Written task:
Word for word, restate the lines from the start of the data below through the line containing "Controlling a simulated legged".
** start Given entries **
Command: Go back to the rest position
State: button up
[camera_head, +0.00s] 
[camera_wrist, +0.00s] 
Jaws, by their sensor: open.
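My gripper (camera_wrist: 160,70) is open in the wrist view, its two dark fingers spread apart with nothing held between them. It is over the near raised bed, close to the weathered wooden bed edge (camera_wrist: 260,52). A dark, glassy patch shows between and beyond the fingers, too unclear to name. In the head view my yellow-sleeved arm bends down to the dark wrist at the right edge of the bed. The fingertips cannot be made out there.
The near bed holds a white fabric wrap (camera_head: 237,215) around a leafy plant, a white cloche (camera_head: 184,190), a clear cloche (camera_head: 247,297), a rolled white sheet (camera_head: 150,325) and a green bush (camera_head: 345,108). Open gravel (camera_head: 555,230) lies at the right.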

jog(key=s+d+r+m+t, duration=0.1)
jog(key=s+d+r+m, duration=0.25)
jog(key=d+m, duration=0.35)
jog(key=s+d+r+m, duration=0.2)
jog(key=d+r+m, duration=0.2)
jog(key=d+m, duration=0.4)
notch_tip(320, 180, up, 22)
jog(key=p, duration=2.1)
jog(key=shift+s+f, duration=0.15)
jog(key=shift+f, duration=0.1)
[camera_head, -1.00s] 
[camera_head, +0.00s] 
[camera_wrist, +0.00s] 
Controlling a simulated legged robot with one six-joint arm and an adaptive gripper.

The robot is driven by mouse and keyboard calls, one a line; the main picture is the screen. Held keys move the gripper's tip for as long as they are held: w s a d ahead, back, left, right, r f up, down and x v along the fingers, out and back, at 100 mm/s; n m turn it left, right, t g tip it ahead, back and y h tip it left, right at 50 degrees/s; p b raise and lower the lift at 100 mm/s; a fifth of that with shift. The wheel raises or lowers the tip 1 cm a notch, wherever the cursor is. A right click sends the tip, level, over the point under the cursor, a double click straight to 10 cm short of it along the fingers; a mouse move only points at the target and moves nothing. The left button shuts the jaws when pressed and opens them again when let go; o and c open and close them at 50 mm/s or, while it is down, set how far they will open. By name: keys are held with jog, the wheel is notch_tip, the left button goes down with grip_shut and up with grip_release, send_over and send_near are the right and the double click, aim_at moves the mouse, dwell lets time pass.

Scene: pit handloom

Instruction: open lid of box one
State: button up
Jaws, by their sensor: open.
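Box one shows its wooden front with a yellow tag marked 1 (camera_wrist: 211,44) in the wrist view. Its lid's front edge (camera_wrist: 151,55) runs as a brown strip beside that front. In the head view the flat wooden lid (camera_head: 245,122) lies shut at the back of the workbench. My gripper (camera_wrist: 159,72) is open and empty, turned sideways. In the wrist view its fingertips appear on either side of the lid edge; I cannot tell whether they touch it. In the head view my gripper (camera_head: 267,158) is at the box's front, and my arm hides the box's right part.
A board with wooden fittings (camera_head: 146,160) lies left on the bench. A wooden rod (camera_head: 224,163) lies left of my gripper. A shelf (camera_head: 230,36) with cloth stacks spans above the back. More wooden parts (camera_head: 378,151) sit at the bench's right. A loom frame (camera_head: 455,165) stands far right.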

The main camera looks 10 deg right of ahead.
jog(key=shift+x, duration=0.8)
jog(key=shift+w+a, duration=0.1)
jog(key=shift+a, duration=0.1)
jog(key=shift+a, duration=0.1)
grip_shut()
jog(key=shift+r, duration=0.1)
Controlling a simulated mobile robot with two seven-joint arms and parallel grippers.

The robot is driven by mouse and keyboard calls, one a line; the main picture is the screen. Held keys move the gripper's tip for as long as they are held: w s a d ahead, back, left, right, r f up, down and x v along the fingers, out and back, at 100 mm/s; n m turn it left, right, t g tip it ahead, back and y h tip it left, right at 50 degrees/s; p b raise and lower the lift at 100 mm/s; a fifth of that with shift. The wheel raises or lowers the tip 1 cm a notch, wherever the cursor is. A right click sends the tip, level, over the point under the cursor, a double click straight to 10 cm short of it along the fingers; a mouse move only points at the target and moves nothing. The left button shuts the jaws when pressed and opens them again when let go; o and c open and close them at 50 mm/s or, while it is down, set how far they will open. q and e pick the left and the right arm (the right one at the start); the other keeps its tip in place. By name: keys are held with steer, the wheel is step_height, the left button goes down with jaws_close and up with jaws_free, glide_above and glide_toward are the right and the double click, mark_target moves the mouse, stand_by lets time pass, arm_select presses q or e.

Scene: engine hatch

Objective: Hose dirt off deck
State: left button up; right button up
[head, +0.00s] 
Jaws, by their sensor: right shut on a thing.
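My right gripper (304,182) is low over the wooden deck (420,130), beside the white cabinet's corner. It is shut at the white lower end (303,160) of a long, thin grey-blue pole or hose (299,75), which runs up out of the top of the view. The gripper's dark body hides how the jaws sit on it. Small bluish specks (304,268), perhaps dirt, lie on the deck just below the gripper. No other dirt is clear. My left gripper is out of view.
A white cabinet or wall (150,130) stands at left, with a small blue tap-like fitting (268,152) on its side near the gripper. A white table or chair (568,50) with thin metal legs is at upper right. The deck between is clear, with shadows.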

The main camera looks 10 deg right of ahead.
** end Given entries **
Exercise output:
Command: Go back to the rest position
State: button up
[camera_head, +0.00s] 
[camera_wrist, +0.00s] 
Jaws, by their sensor: open.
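My gripper (camera_wrist: 160,70) is open in the wrist view, its two dark fingers spread apart with nothing held between them. It is over the near raised bed, close to the weathered wooden bed edge (camera_wrist: 260,52). A dark, glassy patch shows between and beyond the fingers, too unclear to name. In the head view my yellow-sleeved arm bends down to the dark wrist at the right edge of the bed. The fingertips cannot be made out there.
The near bed holds a white fabric wrap (camera_head: 237,215) around a leafy plant, a white cloche (camera_head: 184,190), a clear cloche (camera_head: 247,297), a rolled white sheet (camera_head: 150,325) and a green bush (camera_head: 345,108). Open gravel (camera_head: 555,230) lies at the right.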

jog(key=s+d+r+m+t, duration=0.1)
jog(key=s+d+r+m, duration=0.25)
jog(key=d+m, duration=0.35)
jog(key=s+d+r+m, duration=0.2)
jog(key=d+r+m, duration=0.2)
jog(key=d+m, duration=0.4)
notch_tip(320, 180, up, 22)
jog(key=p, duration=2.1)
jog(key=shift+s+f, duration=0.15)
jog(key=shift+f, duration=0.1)
[camera_head, -1.00s] 
[camera_head, +0.00s] 
[camera_wrist, +0.00s] 
Controlling a simulated legged robot with one six-joint arm and an adaptive gripper.

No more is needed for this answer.